Task prompt: Look below for the line with "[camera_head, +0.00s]" and the line with "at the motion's"; repeat exactly those two lines and all lines between them, but no pictures.

Data excerpts:

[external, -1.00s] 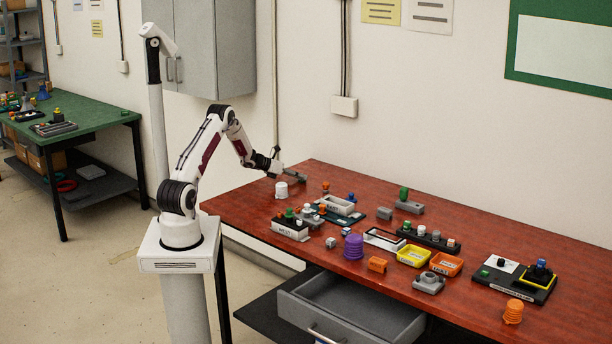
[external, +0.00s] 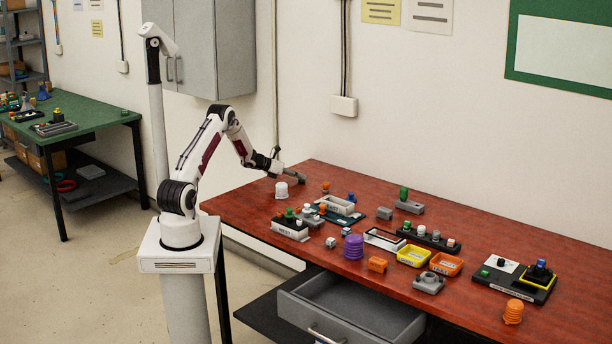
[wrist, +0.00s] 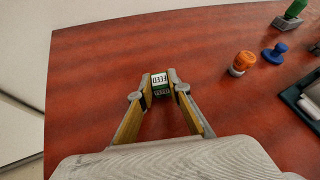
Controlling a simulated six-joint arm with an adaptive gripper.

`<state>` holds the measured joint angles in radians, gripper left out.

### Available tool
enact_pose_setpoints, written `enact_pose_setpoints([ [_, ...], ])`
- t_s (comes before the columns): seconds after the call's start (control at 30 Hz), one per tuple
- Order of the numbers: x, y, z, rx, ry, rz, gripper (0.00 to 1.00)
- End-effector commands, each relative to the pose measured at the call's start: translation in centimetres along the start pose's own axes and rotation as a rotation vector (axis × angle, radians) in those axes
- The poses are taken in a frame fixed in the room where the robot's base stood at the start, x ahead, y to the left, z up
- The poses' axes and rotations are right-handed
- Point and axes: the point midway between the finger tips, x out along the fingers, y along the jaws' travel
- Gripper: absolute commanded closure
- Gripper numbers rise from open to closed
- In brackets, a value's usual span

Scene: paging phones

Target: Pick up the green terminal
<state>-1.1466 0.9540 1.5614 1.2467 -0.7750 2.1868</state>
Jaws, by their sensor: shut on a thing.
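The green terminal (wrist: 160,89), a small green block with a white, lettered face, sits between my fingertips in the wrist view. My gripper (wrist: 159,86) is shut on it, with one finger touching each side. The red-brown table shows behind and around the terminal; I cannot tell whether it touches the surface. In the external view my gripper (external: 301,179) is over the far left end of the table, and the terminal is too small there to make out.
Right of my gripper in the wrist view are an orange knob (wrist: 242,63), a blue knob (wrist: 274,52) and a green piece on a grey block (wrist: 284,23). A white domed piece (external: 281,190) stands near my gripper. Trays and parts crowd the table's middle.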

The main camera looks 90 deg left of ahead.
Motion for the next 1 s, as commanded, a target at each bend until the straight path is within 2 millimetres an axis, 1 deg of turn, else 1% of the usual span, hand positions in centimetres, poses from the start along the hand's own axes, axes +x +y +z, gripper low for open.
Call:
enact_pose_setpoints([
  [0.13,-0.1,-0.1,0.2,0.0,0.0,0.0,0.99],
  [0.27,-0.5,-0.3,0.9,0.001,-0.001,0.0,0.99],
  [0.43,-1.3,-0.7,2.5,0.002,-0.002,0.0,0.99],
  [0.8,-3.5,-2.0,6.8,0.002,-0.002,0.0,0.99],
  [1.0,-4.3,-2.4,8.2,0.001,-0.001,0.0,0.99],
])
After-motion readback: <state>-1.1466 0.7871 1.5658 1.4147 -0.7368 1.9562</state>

...

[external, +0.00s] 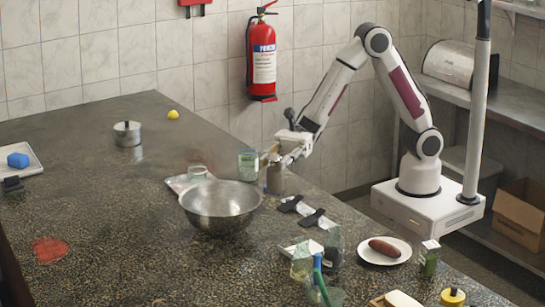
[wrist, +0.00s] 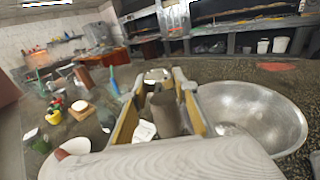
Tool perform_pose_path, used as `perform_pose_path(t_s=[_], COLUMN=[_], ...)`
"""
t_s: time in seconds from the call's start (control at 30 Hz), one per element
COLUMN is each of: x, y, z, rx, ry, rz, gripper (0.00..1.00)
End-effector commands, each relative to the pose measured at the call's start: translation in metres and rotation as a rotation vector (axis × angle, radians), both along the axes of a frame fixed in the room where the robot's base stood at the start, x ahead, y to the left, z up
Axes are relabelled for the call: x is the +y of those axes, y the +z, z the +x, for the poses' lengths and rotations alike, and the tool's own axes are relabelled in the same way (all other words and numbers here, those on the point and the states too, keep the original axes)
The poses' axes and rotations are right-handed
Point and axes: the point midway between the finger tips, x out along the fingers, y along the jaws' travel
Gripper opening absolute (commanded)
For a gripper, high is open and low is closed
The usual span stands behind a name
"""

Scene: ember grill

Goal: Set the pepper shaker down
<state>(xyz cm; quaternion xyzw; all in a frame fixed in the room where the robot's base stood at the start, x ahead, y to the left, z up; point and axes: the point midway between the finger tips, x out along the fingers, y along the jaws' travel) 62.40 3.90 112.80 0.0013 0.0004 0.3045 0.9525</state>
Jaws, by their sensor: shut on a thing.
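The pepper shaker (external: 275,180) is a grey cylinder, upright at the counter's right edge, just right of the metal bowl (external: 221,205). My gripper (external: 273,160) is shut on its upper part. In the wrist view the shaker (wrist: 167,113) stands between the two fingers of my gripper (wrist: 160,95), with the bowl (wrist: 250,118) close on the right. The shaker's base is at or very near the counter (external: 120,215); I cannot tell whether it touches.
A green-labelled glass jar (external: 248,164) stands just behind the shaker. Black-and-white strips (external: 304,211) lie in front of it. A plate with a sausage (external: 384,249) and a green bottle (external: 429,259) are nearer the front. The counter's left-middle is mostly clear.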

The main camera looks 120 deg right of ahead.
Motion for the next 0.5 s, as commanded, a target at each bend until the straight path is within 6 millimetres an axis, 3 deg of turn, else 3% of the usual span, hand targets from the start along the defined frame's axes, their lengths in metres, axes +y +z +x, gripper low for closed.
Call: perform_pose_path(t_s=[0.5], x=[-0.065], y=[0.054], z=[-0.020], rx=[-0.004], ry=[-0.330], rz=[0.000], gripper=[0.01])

---

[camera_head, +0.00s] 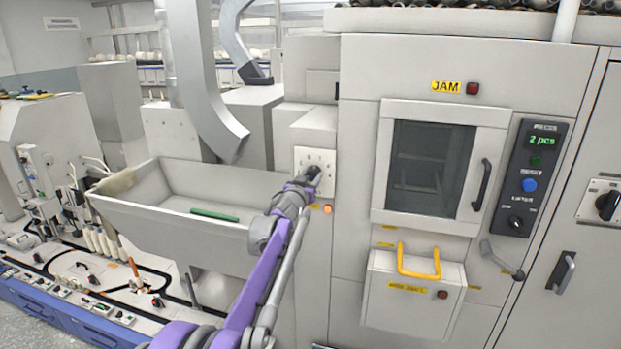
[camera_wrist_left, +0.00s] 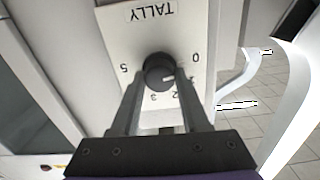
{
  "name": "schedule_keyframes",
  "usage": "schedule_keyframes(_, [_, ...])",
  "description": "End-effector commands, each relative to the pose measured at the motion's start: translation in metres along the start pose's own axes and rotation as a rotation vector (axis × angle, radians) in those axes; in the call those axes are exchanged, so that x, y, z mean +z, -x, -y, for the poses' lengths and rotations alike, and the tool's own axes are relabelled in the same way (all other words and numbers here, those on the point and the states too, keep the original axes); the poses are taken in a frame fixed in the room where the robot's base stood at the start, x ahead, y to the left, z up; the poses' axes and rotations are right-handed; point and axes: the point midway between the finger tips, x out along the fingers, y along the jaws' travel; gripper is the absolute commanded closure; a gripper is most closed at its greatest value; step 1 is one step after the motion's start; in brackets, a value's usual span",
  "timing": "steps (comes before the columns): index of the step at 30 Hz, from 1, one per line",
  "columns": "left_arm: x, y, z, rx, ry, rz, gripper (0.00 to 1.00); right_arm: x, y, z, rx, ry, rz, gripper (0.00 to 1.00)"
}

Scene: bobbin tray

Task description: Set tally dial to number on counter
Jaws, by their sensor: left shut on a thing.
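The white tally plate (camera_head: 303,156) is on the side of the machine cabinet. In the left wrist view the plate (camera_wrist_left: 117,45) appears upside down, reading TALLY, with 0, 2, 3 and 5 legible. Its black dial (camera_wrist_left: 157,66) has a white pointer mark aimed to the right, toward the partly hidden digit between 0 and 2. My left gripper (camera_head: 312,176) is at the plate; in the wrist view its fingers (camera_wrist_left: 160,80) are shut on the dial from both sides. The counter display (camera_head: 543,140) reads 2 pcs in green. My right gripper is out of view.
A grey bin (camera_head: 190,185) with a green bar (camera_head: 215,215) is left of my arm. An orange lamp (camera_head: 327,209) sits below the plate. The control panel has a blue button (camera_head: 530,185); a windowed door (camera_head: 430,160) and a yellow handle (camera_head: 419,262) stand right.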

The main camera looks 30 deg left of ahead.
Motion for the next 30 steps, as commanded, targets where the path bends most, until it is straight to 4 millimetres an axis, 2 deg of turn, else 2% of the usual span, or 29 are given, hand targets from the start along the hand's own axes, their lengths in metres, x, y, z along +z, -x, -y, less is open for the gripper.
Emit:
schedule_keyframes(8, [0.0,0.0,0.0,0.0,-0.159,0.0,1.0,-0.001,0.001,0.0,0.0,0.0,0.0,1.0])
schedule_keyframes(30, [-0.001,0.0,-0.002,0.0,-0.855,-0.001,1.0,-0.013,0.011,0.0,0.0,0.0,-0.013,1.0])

Reply to the task:
[camera_head, +0.00s] 
[camera_wrist_left, +0.00s] 
{
  "name": "schedule_keyframes",
  "usage": "schedule_keyframes(_, [_, ...])",
  "description": "End-effector commands, each relative to the pose measured at the motion's start: translation in metres along the start pose's own axes and rotation as a rotation vector (axis × angle, radians) in those axes; in the call those axes are exchanged, so that x, y, z mean +z, -x, -y, for the poses' lengths and rotations alike, and the tool's own axes are relabelled in the same way (all other words and numbers here, those on the point and the states too, keep the original axes); the poses are taken in a frame fixed in the room where the robot's base stood at the start, x ahead, y to the left, z up; the poses' axes and rotations are right-handed; point and axes: the point midway between the finger tips, x out along the fingers, y along the jaws' travel; gripper is the absolute commanded closure; a gripper is most closed at its greatest value; step 1 is one step after the motion's start; in brackets, a value's usual span",

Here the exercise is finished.